Na derradeira luz do dia
É que a paisagem se libera;
E o homem ama a vida à vera
Quando, no escuro, a renuncia.

Pressentimento – Stefan Zweig (1881-1942)

A casa estava em silêncio. Talvez em cima da mesa um tabuleiro de xadrez com as peças em seus respectivos quadrados, como se alguém estivesse jogando ainda. Era manhã do dia 23 de fevereiro de 1942, pelas janelas entravam aquele vento frio típico da cidade serrana de Petrópolis. A empregada aprontava o café. Chamou por eles. Silêncio. Horas depois, ao procurar pelos patrões, precisou arrombar a porta com ajuda de vizinhos, ela os encontrou:  casal gelado, abraçado, estático, jazia na cama de um dos quartos. Desaparecia um dos maiores escritores de língua alemã de todos os tempos. O austríaco Stefan Zweig e sua mulher Lotte Alttmann desistiram de tudo. Não suportaram a possibilidade de uma vitória nazista. De fato, os alemães avançavam rápido pela União Soviética. O Brasil já começava a sentir os efeitos da guerra, embarcações brasileiras passaram a ser alvos dos tedescos.

A Europa que Zweig conheceu e amava não existia mais. Seus livros foram queimados em praça pública. Arte degenerada produzida por um judeu. Ele teve sorte, conseguiu fugir antes, assim como o amigo Sigmund Freud. A sua Áustria já tinha sido dominada pelo nacional-socialismo e o Auschluss estava em plena atividade. Um cruel compatriota controlava tudo.
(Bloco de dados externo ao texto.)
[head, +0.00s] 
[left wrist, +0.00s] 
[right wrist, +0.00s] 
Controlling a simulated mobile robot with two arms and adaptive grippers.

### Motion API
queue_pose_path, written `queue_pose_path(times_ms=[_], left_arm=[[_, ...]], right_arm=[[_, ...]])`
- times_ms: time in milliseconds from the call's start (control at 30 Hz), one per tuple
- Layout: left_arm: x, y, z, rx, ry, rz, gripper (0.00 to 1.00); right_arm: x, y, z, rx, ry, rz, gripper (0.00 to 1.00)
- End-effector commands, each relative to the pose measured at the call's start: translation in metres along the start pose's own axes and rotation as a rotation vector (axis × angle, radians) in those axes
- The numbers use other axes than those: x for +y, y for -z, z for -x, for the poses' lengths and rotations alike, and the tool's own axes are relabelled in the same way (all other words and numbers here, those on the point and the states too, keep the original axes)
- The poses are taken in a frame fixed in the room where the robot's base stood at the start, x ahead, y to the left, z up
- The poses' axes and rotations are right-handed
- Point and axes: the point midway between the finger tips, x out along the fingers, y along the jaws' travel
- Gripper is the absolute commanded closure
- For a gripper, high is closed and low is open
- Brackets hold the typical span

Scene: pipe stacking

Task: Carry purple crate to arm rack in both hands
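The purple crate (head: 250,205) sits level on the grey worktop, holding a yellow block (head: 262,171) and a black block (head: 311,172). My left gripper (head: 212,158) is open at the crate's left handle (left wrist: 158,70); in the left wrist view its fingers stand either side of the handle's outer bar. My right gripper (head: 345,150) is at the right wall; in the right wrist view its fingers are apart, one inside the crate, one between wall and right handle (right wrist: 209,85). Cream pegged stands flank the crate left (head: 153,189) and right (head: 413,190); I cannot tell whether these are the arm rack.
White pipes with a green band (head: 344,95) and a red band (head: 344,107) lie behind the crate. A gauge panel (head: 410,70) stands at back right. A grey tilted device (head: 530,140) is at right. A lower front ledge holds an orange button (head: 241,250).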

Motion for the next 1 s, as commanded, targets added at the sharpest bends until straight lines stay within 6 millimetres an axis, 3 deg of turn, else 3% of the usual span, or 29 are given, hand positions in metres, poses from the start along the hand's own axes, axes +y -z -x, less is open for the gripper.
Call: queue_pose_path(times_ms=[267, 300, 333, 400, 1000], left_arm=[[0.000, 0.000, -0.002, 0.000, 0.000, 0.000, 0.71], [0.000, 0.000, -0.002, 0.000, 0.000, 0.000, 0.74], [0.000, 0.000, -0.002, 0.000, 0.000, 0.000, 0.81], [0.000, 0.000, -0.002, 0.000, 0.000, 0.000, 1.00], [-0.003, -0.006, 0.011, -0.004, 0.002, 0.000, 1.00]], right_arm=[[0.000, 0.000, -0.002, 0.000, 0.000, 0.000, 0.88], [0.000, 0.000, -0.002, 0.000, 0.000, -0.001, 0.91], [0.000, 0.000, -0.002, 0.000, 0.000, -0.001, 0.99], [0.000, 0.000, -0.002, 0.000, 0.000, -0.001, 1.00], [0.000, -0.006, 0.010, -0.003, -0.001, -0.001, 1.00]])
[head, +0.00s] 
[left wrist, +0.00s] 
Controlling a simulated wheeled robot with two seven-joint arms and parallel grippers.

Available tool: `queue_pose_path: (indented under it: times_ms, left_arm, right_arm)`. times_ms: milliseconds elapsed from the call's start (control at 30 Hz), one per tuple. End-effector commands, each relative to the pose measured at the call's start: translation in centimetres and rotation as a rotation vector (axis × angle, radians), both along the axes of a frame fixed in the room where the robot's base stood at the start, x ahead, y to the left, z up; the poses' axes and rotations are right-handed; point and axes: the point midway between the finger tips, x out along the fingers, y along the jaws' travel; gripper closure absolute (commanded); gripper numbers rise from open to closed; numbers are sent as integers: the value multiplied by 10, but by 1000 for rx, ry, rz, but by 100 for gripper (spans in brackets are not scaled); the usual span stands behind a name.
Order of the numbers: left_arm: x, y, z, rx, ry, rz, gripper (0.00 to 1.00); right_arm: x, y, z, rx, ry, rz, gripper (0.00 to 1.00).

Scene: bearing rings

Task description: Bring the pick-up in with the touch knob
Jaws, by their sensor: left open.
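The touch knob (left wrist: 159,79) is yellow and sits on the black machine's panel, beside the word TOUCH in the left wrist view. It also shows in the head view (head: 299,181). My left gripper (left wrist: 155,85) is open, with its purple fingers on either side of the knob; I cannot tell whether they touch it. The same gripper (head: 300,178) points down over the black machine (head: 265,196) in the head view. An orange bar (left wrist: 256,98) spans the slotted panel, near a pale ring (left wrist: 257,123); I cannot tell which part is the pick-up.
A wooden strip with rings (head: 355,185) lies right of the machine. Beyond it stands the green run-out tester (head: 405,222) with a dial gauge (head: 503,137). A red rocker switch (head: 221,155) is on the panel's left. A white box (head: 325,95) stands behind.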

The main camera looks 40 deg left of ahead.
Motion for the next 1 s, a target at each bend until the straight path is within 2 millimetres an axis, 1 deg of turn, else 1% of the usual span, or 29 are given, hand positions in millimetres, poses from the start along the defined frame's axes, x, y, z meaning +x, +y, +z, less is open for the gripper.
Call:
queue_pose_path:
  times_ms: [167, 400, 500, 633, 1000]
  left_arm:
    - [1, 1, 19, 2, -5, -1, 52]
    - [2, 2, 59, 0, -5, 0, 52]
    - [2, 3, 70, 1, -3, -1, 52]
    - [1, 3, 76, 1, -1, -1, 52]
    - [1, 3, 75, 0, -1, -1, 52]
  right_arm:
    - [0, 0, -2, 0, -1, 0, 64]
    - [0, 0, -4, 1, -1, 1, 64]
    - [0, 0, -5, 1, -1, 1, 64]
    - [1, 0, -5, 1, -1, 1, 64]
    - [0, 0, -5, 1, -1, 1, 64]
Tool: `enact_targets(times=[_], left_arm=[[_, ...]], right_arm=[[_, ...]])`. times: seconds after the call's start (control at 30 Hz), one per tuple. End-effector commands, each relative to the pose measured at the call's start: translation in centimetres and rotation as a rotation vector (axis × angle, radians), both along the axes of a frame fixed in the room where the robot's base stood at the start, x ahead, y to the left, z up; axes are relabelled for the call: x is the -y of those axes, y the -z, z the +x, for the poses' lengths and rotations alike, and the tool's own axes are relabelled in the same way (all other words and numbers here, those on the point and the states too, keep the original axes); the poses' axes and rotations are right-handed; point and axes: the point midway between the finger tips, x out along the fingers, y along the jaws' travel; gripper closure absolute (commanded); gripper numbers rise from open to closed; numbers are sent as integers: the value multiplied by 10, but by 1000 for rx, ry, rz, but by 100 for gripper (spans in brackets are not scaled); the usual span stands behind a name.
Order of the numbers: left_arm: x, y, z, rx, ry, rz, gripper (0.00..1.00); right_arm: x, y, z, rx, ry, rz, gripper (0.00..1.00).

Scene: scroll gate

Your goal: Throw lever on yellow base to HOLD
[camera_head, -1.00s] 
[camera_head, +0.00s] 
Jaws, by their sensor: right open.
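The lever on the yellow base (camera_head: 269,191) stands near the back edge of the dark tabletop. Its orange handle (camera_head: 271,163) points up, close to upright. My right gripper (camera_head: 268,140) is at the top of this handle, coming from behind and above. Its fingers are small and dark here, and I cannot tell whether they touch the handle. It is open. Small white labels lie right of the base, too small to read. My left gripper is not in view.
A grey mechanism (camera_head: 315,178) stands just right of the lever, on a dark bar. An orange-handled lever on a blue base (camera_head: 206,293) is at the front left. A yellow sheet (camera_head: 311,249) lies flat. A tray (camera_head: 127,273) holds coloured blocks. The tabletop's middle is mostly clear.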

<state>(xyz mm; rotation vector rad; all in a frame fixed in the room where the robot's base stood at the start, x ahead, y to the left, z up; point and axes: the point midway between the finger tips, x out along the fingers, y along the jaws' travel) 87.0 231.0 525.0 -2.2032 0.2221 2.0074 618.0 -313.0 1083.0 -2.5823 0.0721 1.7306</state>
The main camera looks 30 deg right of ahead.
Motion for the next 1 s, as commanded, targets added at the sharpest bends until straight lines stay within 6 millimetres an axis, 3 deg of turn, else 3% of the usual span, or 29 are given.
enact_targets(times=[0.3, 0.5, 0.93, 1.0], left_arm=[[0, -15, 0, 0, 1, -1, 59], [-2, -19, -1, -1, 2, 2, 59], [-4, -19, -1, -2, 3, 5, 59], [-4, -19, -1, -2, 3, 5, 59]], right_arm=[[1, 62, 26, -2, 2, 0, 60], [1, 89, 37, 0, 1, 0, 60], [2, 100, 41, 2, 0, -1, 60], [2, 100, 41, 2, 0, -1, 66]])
O vento de Hades corre rápido. A rua Gonçalves Dias, 34, se encheu. Lá morava um  exilado, que fugiu para não ser morto, mas preferiu morrer nos trópicos, assim como o poeta da Canção do Exílio.

Viveu nesta casa apenas seis meses, tinha sessenta anos de idade. Foi durante a Primeira Grande Guerra que ele se fez um pacifista convicto e favorável a uma Europa integrada, sem fronteiras. Stefan Zweig era curioso e viajou muito. Esteve no Brasil pela primeira vez em 1936 para uma série de palestras. Gostou do país. Quatro anos depois veio em definitivo junto com a mulher. Getúlio Vargas lhe deu guarida, até porque o imigrante era uma celebridade internacional. A benevolência do ditador.

A fama de grande escritor de romances e biografias (Maria Antonieta, Maria Stuart  e Balzac, entre outros) foi importante para escapar das garras dos antissemitas e não terminar numa câmara de gás.

Foi amigo ou teve contato com Herman Hesse, Arturo Toscanini, Auguste Rodin, Seguei Eisestein, Salvador Dalí, Richard Strauss… Na terra das palmeiras, escreveu o livro que virou um clichê nacional, um sobrenome eterno: Brasil, um país do futuro. Um libelo do paradisíaco país, um lugar onde se encontra na rua pessoas de diferentes matizes de pele a andar juntos, sem problema. Algo inimaginável para um europeu nos anos 1940. Dizem que essa obra foi determinada por Vargas em troca do visto de permanência. Dizem…

Stefan Zweig se encantou com o sol, as cores vibrantes, as árvores, o café, os rios. Se irritava com atrasos e jeitinhos. Estudou a nossa História e conheceu várias cidades, do Rio de Janeiro até Belém, passando por São Paulo, Bahia e Minas Gerais. O Brasil era um paraíso surreal.  

Petrópolis era seu refúgio. A cidade de clima frio e arquitetura européia era um oásis. Lá, ele escreveu Xadrez, uma novela. Uma vítima do nazismo vence uma batalha no tabuleiro de xadrez contra um campeão. Tormento, memória e tortura se juntam na cabeça do jogador inesperado. Outras obras se transformaram em peças e filmes, o último O Grande Hotel Budapeste (2014). Contudo nem as maravilhas brasileiras o fizeram mudar de idéia e cometer o ato final. Barbitúricos aceleraram a passagem.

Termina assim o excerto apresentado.